Most economists had expected the ECB to hold its rate steady, though doubts had crept in following news that the inflation rate in the 18 nations sharing the euro currency again fell to 0.7 percent in January, well below the ECB's target of inflation below, but close to 2.0 percent.
The last time the inflation rate fell to 0.7 percent was in October and this was accompanied by a 25 basis point rate cut by the ECB. Last year the ECB cut its rate by 50 basis points to the current 0.25 percent. The ECB's other main rates, the marginal lending rate and the deposit rate are at 0.75 percent and 0.0 percent, respectively.
Last month Draghi repeated the ECB's view that inflation is expected to remain low for a prolonged period and around current levels in coming months. The ECB currently forecasts average inflation of only 1.1 percent in 2014 and 1.3 percent in 2015.

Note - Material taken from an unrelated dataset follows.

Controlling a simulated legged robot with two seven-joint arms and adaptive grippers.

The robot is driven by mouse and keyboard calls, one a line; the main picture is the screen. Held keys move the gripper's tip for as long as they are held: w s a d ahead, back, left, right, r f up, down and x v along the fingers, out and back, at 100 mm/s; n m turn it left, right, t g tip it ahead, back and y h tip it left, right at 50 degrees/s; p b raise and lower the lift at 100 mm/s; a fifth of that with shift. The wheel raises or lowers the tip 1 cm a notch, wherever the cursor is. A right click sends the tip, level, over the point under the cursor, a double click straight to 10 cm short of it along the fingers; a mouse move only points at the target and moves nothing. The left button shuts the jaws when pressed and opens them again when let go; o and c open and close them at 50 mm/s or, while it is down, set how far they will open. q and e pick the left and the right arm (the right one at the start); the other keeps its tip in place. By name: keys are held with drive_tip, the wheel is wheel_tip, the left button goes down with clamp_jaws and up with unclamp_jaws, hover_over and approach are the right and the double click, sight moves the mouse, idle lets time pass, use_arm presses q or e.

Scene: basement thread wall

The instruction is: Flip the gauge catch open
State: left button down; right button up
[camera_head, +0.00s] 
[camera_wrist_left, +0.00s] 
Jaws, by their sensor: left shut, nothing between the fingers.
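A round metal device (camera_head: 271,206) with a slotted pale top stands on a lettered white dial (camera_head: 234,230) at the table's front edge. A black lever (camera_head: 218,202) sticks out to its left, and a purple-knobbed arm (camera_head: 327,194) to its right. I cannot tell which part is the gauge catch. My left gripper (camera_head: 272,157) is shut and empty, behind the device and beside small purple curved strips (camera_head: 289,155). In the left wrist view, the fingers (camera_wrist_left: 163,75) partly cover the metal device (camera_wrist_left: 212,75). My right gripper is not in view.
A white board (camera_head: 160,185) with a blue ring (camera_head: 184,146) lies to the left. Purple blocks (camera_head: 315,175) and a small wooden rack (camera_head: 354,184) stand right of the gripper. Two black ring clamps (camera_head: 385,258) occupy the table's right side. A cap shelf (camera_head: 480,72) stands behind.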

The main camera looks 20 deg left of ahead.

At his press conference last month, Draghi also said the ECB was ready to counter any rise in market interest rates and would maintain an accommodative monetary stance for as long as its takes while policy rates would remain at the current, or lower levels, for an extended period.
Concerned over the possibility that a rise in money market rates could delay the economic recovery, Draghi also said the bank was ready to consider all available instruments and would "take further decisive action if required" to maintain the high degree of monetary accommodation.
Draghi also sharpened the tone of the ECB's forward guidance adopted in July, saying the ECB's governing council "strongly emphasizes" that it will maintain an accommodative stance of monetary policy for as long as necessary.
The euro area's economy is slowly improving, with the ECB forecasting growth of 1.1 percent this year and 1.5 percent in 2015 after a contraction of 0.4 percent in 2013 and a 0.6 percent drop in Gross Domestic Product in 2012.